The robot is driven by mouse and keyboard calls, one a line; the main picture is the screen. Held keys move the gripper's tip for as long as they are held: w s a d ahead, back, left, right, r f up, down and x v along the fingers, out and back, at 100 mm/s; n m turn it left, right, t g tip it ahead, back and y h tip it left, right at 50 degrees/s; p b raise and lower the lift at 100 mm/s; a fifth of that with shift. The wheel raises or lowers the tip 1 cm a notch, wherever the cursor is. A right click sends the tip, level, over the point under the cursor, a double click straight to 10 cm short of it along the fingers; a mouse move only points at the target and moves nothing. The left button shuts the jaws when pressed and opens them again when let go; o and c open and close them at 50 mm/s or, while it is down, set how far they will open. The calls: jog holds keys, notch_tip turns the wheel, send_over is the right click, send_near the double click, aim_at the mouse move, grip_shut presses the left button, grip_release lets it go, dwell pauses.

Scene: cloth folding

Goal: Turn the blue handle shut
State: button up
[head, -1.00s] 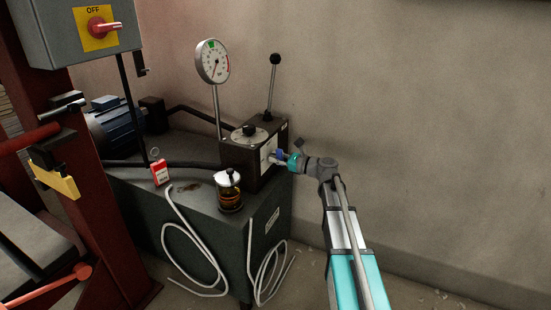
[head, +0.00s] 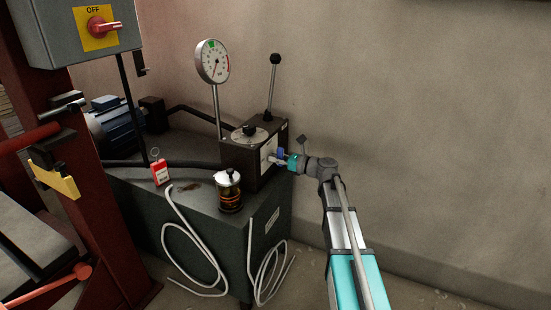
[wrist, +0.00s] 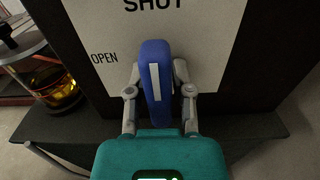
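The blue handle (wrist: 155,85) stands nearly upright in the wrist view, with a white stripe along it. It is in front of a white plate (wrist: 215,40) on the dark valve block. The plate reads SHUT above the handle and OPEN to its left; the stripe points up towards SHUT. My gripper (wrist: 157,75) has one finger on each side of the handle, closed against it as far as I can see. In the head view my gripper (head: 289,159) reaches in from the right, and the blue handle (head: 281,153) shows only as a small patch.
The dark valve block (head: 264,152) stands on a green tank (head: 240,228). A gauge (head: 212,62), a black-knobbed lever (head: 273,80), a glass filler jar (head: 229,190) and a red tag (head: 160,173) are nearby. White hoses hang in front. The wall is behind; the right side is clear.

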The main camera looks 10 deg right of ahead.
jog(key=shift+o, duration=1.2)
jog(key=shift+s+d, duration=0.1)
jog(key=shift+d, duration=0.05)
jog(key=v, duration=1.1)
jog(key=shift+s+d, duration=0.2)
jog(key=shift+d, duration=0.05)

• **Problem description**
Repeat the data exactly, excluding the pictures.

• **The completed task**
The robot is driven by mouse and keyboard calls, one a line; the main picture is the screen. Held keys move the gripper's tip for as long as they are held: w s a d ahead, back, left, right, r f up, down and x v along the fingers, out and back, at 100 mm/s; n m turn it left, right, t g tip it ahead, back and y h tip it left, right at 50 degrees/s; p b raise and lower the lift at 100 mm/s; a fifth of that with shift. The wheel raises or lowers the tip 1 cm a notch, wherever the cursor is. A right click sends the tip, level, over the point under the cursor, a double click straight to 10 cm short of it along the fingers; a mouse move only points at the target and moves nothing. The left button shuts the jaws when pressed and opens them again when let go; o and c open and close them at 50 mm/s or, while it is down, set how far they will open. The calls: jog holds keys, notch_tip turns the wheel, send_over is the right click, send_near the double click, aim_at the mouse move, grip_shut presses the left button, grip_release lets it go, dwell pauses.

Scene: cloth folding

Goal: Turn the blue handle shut
State: button up
[head, -1.00s] 
[head, +0.00s] 
[wrist, +0.00s] 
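The blue handle (wrist: 155,85) stands nearly upright in the wrist view, with a white stripe along it. It is in front of a white plate (wrist: 215,40) on the dark valve block. The plate reads SHUT above the handle and OPEN to its left; the stripe points up towards SHUT. My gripper (wrist: 157,75) has one finger on each side of the handle, closed against it as far as I can see. In the head view my gripper (head: 289,159) reaches in from the right, and the blue handle (head: 281,153) shows only as a small patch.
The dark valve block (head: 264,152) stands on a green tank (head: 240,228). A gauge (head: 212,62), a black-knobbed lever (head: 273,80), a glass filler jar (head: 229,190) and a red tag (head: 160,173) are nearby. White hoses hang in front. The wall is behind; the right side is clear.

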The main camera looks 10 deg right of ahead.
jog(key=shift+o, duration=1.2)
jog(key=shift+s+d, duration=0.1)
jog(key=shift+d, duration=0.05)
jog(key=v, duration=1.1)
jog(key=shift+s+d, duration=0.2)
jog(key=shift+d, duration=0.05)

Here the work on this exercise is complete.